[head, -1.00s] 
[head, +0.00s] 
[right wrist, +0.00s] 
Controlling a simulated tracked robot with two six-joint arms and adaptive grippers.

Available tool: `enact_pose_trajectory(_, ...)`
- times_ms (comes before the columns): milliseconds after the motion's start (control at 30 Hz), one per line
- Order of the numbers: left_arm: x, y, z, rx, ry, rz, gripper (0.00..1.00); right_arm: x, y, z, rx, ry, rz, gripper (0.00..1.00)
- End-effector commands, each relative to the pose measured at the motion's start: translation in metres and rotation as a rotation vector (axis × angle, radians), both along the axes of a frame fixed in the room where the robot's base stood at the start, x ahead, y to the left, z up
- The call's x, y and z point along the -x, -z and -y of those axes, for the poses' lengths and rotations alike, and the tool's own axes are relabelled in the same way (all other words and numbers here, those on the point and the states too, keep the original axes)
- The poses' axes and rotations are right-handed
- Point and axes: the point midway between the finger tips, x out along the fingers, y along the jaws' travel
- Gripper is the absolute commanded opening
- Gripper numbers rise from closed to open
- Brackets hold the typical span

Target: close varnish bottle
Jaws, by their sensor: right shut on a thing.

※ ※ ※

THE PROBLEM
Which lines above hold the word "robot"? Copy each of them.

WRITTEN SOLUTION
Controlling a simulated tracked robot with two six-joint arms and adaptive grippers.
- End-effector commands, each relative to the pose measured at the motion's start: translation in metres and rotation as a rotation vector (axis × angle, radians), both along the axes of a frame fixed in the room where the robot's base stood at the start, x ahead, y to the left, z up

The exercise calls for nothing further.